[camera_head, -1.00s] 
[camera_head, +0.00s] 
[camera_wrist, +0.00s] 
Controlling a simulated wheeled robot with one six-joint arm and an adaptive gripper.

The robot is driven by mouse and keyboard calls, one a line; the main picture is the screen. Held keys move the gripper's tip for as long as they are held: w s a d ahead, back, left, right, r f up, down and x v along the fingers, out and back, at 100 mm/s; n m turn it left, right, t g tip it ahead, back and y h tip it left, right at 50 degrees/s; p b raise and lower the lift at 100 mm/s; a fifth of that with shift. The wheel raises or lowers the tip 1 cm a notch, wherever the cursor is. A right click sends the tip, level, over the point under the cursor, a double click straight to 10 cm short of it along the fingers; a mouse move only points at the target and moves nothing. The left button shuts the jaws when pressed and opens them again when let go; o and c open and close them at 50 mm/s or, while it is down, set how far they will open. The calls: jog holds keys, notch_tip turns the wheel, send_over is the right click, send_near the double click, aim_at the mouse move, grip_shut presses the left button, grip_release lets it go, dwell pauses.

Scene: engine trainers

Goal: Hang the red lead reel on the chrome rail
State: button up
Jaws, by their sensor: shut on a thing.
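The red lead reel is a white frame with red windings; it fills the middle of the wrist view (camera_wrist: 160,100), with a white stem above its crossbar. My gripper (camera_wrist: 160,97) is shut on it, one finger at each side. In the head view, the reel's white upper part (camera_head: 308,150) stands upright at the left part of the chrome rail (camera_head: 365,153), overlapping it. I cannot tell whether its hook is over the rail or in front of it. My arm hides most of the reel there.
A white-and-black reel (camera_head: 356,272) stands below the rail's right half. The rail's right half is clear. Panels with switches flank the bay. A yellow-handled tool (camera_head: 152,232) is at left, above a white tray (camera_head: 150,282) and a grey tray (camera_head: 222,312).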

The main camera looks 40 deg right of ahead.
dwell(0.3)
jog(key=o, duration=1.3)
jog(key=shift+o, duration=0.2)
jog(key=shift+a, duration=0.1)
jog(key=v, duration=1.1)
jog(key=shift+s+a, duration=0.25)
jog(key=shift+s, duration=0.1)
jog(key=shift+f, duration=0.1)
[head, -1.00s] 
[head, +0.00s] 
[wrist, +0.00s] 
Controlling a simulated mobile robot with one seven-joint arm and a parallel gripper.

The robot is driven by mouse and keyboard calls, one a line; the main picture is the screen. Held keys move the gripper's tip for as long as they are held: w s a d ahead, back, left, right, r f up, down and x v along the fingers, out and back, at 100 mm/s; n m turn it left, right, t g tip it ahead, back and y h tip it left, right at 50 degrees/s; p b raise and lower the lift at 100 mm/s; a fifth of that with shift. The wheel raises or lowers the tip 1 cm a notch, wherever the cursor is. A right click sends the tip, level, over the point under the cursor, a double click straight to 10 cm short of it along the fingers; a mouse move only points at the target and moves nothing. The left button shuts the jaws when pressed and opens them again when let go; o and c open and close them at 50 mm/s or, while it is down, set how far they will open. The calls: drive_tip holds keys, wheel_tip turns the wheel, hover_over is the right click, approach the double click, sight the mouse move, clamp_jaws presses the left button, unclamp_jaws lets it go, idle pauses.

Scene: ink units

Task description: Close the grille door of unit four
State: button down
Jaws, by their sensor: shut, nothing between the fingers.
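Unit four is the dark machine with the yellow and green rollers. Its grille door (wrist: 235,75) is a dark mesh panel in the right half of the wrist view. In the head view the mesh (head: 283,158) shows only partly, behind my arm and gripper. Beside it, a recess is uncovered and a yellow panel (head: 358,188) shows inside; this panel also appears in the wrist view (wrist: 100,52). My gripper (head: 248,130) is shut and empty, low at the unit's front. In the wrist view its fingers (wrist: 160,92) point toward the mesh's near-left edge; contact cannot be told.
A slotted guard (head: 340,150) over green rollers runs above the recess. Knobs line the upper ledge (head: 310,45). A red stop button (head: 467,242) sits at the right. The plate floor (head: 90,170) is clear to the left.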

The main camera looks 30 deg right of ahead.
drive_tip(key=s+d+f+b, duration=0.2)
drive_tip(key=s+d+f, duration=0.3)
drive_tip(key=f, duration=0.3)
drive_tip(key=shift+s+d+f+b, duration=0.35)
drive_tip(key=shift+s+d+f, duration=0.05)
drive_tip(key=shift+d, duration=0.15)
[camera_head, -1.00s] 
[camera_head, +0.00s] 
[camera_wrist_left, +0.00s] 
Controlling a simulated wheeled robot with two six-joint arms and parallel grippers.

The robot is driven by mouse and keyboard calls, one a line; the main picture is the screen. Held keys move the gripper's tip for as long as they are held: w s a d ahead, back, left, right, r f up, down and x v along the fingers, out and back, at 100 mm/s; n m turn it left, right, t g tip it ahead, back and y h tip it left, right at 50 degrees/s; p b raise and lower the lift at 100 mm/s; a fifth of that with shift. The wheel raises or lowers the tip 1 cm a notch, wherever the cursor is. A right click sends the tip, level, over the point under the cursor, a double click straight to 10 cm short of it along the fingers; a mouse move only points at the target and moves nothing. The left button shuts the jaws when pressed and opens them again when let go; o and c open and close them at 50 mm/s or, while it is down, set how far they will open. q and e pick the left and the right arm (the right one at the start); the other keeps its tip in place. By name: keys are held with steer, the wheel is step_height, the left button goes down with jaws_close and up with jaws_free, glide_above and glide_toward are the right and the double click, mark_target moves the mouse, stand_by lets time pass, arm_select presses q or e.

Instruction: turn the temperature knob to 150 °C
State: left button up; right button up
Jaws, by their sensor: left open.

■ **REQUIREMENT**: Print the listing above in its entirety, with every line exact.

■ **RESPONSE**:
[camera_head, -1.00s] 
[camera_head, +0.00s] 
[camera_wrist, +0.00s] 
Controlling a simulated wheeled robot with one six-joint arm and an adaptive gripper.

The robot is driven by mouse and keyboard calls, one a line; the main picture is the screen. Held keys move the gripper's tip for as long as they are held: w s a d ahead, back, left, right, r f up, down and x v along the fingers, out and back, at 100 mm/s; n m turn it left, right, t g tip it ahead, back and y h tip it left, right at 50 degrees/s; p b raise and lower the lift at 100 mm/s; a fifth of that with shift. The wheel raises or lowers the tip 1 cm a notch, wherever the cursor is. A right click sends the tip, level, over the point under the cursor, a double click straight to 10 cm short of it along the fingers; a mouse move only points at the target and moves nothing. The left button shuts the jaws when pressed and opens them again when let go; o and c open and close them at 50 mm/s or, while it is down, set how far they will open. The calls: jog holds keys, notch_tip turns the wheel, send_over is the right click, send_near the double click, aim_at the mouse move, grip_shut presses the left button, grip_release lets it go, dwell pauses.

Scene: engine trainers

Goal: Hang the red lead reel on the chrome rail
State: button up
Jaws, by their sensor: shut on a thing.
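The red lead reel is a white frame with red windings; it fills the middle of the wrist view (camera_wrist: 160,100), with a white stem above its crossbar. My gripper (camera_wrist: 160,97) is shut on it, one finger at each side. In the head view, the reel's white upper part (camera_head: 308,150) stands upright at the left part of the chrome rail (camera_head: 365,153), overlapping it. I cannot tell whether its hook is over the rail or in front of it. My arm hides most of the reel there.
A white-and-black reel (camera_head: 356,272) stands below the rail's right half. The rail's right half is clear. Panels with switches flank the bay. A yellow-handled tool (camera_head: 152,232) is at left, above a white tray (camera_head: 150,282) and a grey tray (camera_head: 222,312).

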The main camera looks 40 deg right of ahead.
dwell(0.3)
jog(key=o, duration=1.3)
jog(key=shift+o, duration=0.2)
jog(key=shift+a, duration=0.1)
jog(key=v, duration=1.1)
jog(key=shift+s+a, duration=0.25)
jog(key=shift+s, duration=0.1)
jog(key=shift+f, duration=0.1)
[head, -1.00s] 
[head, +0.00s] 
[wrist, +0.00s] 
Controlling a simulated mobile robot with one seven-joint arm and a parallel gripper.

The robot is driven by mouse and keyboard calls, one a line; the main picture is the screen. Held keys move the gripper's tip for as long as they are held: w s a d ahead, back, left, right, r f up, down and x v along the fingers, out and back, at 100 mm/s; n m turn it left, right, t g tip it ahead, back and y h tip it left, right at 50 degrees/s; p b raise and lower the lift at 100 mm/s; a fifth of that with shift. The wheel raises or lowers the tip 1 cm a notch, wherever the cursor is. A right click sends the tip, level, over the point under the cursor, a double click straight to 10 cm short of it along the fingers; a mouse move only points at the target and moves nothing. The left button shuts the jaws when pressed and opens them again when let go; o and c open and close them at 50 mm/s or, while it is down, set how far they will open. The calls: drive_tip holds keys, wheel_tip turns the wheel, hover_over is the right click, approach the double click, sight the mouse move, clamp_jaws presses the left button, unclamp_jaws lets it go, idle pauses.

Scene: ink units

Task description: Close the grille door of unit four
State: button down
Jaws, by their sensor: shut, nothing between the fingers.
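Unit four is the dark machine with the yellow and green rollers. Its grille door (wrist: 235,75) is a dark mesh panel in the right half of the wrist view. In the head view the mesh (head: 283,158) shows only partly, behind my arm and gripper. Beside it, a recess is uncovered and a yellow panel (head: 358,188) shows inside; this panel also appears in the wrist view (wrist: 100,52). My gripper (head: 248,130) is shut and empty, low at the unit's front. In the wrist view its fingers (wrist: 160,92) point toward the mesh's near-left edge; contact cannot be told.
A slotted guard (head: 340,150) over green rollers runs above the recess. Knobs line the upper ledge (head: 310,45). A red stop button (head: 467,242) sits at the right. The plate floor (head: 90,170) is clear to the left.

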The main camera looks 30 deg right of ahead.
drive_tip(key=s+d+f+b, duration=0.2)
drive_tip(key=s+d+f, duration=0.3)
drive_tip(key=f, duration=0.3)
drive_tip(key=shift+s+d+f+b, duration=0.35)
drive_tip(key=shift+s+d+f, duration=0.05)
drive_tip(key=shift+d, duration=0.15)
[camera_head, -1.00s] 
[camera_head, +0.00s] 
[camera_wrist_left, +0.00s] 
Controlling a simulated wheeled robot with two six-joint arms and parallel grippers.

The robot is driven by mouse and keyboard calls, one a line; the main picture is the screen. Held keys move the gripper's tip for as long as they are held: w s a d ahead, back, left, right, r f up, down and x v along the fingers, out and back, at 100 mm/s; n m turn it left, right, t g tip it ahead, back and y h tip it left, right at 50 degrees/s; p b raise and lower the lift at 100 mm/s; a fifth of that with shift. The wheel raises or lowers the tip 1 cm a notch, wherever the cursor is. A right click sends the tip, level, over the point under the cursor, a double click straight to 10 cm short of it along the fingers; a mouse move only points at the target and moves nothing. The left button shuts the jaws when pressed and opens them again when let go; o and c open and close them at 50 mm/s or, while it is down, set how far they will open. q and e pick the left and the right arm (the right one at the start); the other keeps its tip in place. By name: keys are held with steer, the wheel is step_height, the left button goes down with jaws_close and up with jaws_free, glide_above and glide_toward are the right and the double click, mark_target moves the mouse, stand_by lets time pass, arm_select presses q or e.

Instruction: turn the temperature knob to 150 °C
State: left button up; right button up
Jaws, by their sensor: left open.

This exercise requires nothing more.